Allora la prossima volta che incrocerete uno dei suoi disegni su una t-shirt o su un muro, non limitatevi a vederlo come un semplice logo commerciale. Guardate più attentamente. In ogni linea, in ogni figura danzante, in ogni bambino radioso, c’è un invito alla rivoluzione. Una rivoluzione che inizia dall’atto più semplice e radicale: disegnare su un muro per dire “esisto, esistiamo, e non ci taceremo”.

La tragedia della sua morte prematura non deve farci dimenticare la gioia che irradia dalla sua opera. Anche i suoi pezzi più cupi pulsano di un’energia vitale contagiosa. Forse è proprio questo il suo più grande capolavoro: aver creato un’arte che celebra la vita affrontando allo stesso tempo i suoi aspetti più oscuri, un’arte che danza sul bordo dell’abisso ricordandoci perché la danza è necessaria.
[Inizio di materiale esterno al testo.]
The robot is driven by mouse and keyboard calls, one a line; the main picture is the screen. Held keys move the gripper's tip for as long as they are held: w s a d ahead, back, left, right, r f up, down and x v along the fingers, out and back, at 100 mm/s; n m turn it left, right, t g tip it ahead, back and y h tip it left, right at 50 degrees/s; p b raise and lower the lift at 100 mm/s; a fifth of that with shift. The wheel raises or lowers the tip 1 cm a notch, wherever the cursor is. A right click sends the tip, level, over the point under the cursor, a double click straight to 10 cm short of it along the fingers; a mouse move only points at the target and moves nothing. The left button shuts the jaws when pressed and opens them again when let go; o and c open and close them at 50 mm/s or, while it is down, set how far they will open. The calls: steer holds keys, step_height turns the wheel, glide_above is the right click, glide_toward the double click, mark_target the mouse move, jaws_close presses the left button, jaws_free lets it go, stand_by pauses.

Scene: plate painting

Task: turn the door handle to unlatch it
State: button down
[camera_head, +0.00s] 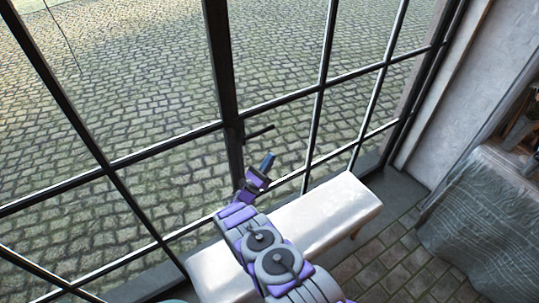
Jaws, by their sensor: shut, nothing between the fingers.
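A dark, thin door handle (259,132) sticks out to the right from a thick black upright of the glazed door, near the middle of the view. My gripper (268,162) is at the end of my purple and grey arm, just below the handle. It is shut and looks empty. A small gap shows between its tip and the handle in the picture, though depth is hard to judge. The handle looks close to level. The black door frame (222,70) rises behind my gripper.
A white bench (335,215) stands under my arm, in front of the glazing. A grey cloth-covered table (490,215) is at the right, beside a pale wall (470,85). Cobbled ground (120,70) shows through the panes. Tiled floor (395,260) is clear between bench and table.

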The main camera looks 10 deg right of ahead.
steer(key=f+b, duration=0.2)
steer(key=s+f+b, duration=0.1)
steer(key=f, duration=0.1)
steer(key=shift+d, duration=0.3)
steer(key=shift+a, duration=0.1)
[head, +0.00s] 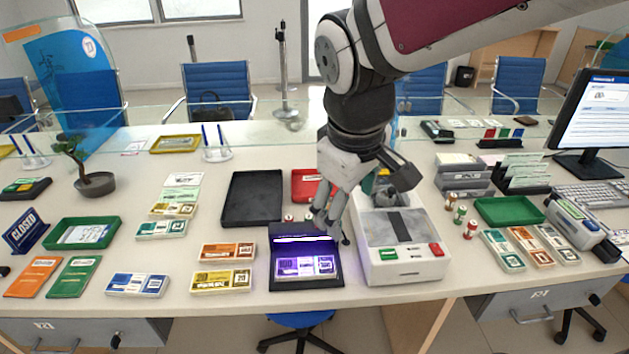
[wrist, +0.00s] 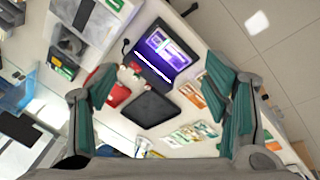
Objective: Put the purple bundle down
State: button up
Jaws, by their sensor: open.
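The purple bundle (head: 306,267) lies flat on the bed of a dark detector (head: 285,283), lit by its violet lamp. It also shows in the wrist view (wrist: 162,42), at the top centre, inside the glowing detector. My gripper (head: 345,205) is above the counter, behind and above the detector, beside the white counting machine. In the wrist view my gripper (wrist: 162,88) has its two green-padded fingers wide apart with nothing between them. The gripper is apart from the bundle.
The white counting machine (head: 405,268) stands close at the detector's right. A black tray (head: 253,198) and a red tray (head: 305,184) lie behind it. Orange (head: 228,251) and yellow (head: 222,279) bundles lie at its left. A glass screen runs behind.

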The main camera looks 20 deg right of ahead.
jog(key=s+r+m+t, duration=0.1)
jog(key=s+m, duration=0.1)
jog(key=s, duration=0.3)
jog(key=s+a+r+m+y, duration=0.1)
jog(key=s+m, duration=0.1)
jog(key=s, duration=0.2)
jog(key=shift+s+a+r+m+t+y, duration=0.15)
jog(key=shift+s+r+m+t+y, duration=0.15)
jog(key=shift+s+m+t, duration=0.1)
Keith Haring non era solo un artista. Era un sismografo che registrava i tremori del suo tempo, un profeta che annunciava le rivoluzioni a venire, uno sciamano urbano che trasformava i muri di cemento in tele di resistenza. E se la sua arte ci parla ancora oggi con tanta forza, è perché ha avuto il coraggio di trasformare la sua vita in opera d’arte, la sua arte in arma politica, e la sua morte in testamento per le generazioni future. In un mondo che a volte sembra aver perso la sua anima, Haring ci ricorda che l’arte può ancora essere una forza di cambiamento, una fonte di speranza, un atto di resistenza gioiosa contro le forze dell’oscurità.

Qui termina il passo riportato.